Для художника весь материал, — а он в объеме не имеет пределов, ибо в конечном счете он сама жизнь, — это как обыкновенное солнце. Его много, оно везде. Оно обладает своими качествами: теплое, светлое. Однако чтобы резко проявить его основное качество, чтобы воочию показать, что солнце — это огонь, мы должны собрать его рассеянные лучи в пучок при помощи двояковыпуклой линзы. Образуется маленькая ослепительно яркая точка, от которой тотчас начинает куриться дымок.

Сущностью любого произведения искусства должно быть нечто объективное в субъективном освещении. Например, художник пишет дерево.
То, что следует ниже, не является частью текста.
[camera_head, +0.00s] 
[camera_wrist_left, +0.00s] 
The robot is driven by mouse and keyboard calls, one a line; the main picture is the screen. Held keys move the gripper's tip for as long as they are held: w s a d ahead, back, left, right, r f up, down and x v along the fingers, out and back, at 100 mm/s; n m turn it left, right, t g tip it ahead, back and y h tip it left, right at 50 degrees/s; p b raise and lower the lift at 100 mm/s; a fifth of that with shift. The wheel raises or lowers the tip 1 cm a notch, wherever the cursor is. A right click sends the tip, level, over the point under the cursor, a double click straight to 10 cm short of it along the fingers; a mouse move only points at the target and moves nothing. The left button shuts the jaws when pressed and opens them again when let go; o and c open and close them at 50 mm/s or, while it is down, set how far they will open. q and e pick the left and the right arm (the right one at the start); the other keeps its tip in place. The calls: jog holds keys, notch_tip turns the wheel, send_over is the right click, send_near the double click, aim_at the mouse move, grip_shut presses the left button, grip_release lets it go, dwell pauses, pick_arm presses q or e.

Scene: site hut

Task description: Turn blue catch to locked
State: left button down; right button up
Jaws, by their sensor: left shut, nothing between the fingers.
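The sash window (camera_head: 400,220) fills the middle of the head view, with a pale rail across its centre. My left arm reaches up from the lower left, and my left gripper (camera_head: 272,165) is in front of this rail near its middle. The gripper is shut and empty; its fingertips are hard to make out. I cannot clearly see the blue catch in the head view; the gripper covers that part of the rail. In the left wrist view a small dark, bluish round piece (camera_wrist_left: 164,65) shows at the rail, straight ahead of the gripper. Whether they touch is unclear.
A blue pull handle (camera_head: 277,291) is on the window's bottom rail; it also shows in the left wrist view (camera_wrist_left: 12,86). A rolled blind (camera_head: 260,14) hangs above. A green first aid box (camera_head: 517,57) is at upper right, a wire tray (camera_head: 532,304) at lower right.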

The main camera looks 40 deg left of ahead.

Но это значит, он пишет: «я и дерево». Или: «я и женщина», «я и русский пейзаж», «я и кавказский пейзаж», «я и демон», «я и московская улица»…

Значит, нужно изобразить основные характерные признаки московской улицы так, чтобы в них сквозило отношение художника к изображаемому: то ли он любит московскую улицу, и она кажется ему прекрасной и величественной, то ли он не любит ее, и она представляется унылой, серой, холодной, неживой.

Ну, а как быть художнику, если ему нужно изобразить: «я и вся земля», «я и человечество», «я и вселенная»?

Может быть, именно в этой точке начинается Рерих.

В одном романе Жюля Верна люди решили при помощи выстрела из огромной пушки сместить ось земного шара. Тогда растопились бы полярные льды, половину Европы, в том числе и Париж, залило бы водой и так далее.

Время выстрела было объявлено. Европейцы в панике ждали часа катастрофы.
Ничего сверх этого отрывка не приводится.